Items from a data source

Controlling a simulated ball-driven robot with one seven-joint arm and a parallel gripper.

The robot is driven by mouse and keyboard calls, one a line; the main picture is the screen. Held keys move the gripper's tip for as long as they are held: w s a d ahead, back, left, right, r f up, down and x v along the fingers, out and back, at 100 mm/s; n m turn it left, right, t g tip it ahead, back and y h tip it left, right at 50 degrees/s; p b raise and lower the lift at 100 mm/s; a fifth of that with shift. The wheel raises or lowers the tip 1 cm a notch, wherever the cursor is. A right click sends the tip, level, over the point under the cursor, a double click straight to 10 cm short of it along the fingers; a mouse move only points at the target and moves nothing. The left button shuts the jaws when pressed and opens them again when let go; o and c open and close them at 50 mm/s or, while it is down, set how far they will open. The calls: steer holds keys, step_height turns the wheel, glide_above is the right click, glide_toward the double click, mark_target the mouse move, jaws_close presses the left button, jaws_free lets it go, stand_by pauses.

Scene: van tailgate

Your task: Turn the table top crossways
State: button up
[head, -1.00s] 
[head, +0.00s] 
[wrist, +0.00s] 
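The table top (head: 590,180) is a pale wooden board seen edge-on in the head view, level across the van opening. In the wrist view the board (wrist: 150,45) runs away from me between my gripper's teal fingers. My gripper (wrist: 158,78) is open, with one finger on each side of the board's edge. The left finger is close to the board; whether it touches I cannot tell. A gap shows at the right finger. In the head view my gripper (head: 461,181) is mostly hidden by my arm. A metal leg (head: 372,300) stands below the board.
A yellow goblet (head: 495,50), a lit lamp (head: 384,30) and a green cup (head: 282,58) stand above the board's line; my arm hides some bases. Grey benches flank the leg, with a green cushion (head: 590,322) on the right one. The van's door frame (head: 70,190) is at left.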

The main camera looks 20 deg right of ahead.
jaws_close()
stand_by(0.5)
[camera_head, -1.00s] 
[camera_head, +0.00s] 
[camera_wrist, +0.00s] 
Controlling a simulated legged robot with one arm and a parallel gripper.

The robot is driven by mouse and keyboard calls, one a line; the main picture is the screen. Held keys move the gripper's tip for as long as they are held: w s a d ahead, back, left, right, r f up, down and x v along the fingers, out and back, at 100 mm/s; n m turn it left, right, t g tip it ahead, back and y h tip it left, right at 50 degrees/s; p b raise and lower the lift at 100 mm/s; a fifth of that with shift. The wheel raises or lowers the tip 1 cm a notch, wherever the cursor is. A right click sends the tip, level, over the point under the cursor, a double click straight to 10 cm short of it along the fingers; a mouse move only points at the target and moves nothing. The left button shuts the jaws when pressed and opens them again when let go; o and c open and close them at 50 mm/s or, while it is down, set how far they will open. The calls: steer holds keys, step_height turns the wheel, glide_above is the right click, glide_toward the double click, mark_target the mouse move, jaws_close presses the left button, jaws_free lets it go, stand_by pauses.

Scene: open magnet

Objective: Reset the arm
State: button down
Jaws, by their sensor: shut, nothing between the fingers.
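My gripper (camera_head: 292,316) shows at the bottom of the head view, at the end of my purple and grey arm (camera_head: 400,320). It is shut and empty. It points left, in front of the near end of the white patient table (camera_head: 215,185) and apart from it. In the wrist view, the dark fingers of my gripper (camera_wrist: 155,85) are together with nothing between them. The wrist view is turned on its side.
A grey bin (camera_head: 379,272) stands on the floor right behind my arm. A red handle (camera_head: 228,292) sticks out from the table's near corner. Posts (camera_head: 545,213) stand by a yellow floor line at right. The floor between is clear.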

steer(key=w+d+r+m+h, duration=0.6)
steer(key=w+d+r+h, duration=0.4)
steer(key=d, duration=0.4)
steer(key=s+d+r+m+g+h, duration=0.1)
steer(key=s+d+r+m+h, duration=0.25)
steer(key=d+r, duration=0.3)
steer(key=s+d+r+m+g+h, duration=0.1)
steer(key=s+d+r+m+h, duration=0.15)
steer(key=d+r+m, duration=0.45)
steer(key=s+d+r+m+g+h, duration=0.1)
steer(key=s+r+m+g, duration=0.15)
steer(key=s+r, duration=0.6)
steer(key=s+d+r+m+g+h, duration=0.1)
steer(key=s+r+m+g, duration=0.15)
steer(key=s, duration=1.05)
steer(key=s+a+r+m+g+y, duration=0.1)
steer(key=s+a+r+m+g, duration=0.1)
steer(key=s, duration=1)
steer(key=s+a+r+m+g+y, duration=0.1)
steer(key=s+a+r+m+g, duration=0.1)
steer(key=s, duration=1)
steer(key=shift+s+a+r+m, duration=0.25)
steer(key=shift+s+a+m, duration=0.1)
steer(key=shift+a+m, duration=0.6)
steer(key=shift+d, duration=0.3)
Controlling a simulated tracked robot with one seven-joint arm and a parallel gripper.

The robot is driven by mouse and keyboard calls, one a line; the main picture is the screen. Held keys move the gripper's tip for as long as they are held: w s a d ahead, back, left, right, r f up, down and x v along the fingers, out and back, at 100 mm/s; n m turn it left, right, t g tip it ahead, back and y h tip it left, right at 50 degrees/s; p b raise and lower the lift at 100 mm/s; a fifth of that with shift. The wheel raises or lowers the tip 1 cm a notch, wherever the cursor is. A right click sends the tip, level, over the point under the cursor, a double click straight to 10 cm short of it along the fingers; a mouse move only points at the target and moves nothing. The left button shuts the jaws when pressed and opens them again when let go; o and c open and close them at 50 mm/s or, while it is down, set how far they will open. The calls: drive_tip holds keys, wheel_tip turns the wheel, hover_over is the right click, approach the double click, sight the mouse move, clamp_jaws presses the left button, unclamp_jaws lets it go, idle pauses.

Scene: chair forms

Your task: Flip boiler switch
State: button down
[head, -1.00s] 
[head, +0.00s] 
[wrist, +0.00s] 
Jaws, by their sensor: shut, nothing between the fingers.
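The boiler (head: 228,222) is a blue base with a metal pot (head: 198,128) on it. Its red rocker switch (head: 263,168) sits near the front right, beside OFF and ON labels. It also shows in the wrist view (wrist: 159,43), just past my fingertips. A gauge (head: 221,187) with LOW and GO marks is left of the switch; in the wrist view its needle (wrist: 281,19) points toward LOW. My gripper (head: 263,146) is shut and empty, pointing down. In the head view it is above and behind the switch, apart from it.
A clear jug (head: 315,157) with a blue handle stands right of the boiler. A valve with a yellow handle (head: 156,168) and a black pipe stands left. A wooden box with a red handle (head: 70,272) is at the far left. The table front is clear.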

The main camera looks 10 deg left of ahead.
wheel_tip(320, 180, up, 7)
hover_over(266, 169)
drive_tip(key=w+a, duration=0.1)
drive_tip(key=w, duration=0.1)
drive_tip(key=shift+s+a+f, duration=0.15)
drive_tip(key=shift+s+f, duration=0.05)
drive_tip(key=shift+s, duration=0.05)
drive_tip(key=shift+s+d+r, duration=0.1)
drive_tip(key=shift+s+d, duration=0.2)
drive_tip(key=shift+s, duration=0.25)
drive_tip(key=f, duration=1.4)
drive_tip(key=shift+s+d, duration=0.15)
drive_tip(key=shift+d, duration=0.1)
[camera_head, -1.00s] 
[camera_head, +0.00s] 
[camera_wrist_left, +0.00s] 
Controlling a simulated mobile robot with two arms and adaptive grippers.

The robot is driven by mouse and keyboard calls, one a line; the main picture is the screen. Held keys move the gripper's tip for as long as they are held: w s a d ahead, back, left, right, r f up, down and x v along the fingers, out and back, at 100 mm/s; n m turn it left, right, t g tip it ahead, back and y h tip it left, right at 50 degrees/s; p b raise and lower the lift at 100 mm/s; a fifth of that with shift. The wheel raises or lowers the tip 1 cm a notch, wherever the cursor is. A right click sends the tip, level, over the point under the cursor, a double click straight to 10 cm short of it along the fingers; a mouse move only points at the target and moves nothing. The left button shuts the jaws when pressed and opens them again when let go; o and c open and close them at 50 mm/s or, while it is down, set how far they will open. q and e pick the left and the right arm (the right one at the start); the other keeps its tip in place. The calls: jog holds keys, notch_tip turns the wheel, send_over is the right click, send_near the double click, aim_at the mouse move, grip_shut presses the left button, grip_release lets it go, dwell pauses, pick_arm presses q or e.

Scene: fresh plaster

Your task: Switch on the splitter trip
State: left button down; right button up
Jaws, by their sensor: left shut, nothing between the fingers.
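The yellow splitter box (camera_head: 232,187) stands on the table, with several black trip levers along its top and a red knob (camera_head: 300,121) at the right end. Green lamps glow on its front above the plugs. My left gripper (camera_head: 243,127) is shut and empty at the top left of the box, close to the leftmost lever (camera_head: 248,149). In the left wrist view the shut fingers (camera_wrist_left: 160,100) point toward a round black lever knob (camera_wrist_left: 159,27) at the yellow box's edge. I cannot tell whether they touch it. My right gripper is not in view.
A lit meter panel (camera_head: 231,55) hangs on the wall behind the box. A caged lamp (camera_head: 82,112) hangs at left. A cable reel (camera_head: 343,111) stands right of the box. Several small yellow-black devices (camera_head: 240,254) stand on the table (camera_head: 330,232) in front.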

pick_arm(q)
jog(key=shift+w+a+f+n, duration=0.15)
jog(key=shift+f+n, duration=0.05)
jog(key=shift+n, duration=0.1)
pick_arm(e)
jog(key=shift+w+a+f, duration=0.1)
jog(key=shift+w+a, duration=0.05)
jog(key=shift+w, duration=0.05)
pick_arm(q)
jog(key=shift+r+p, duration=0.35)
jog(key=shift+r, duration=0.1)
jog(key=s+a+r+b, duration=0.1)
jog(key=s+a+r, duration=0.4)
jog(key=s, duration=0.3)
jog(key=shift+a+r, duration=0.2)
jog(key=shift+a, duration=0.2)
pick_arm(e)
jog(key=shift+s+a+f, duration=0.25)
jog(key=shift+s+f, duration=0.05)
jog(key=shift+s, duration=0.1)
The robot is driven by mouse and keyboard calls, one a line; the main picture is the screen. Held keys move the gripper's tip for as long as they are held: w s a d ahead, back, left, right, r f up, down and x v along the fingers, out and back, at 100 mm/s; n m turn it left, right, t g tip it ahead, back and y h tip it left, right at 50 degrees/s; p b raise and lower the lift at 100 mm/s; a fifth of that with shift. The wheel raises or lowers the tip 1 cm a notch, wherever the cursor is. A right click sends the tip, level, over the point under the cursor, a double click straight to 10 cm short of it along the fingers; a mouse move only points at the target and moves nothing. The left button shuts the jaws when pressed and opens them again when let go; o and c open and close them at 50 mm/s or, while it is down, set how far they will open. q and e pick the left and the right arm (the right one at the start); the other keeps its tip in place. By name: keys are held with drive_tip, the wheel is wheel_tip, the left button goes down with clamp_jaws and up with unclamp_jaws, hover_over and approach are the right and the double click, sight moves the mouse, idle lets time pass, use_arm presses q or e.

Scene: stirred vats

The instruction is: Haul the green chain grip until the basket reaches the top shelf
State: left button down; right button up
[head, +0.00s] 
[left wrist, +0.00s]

▸ **PROBLEM TO SOLVE**:
Extract lines where the string "task" occurs.

▸ **OUTPUT FOR THIS EXERCISE**:
Your task: Turn the table top crossways
Your task: Flip boiler switch
Your task: Switch on the splitter trip

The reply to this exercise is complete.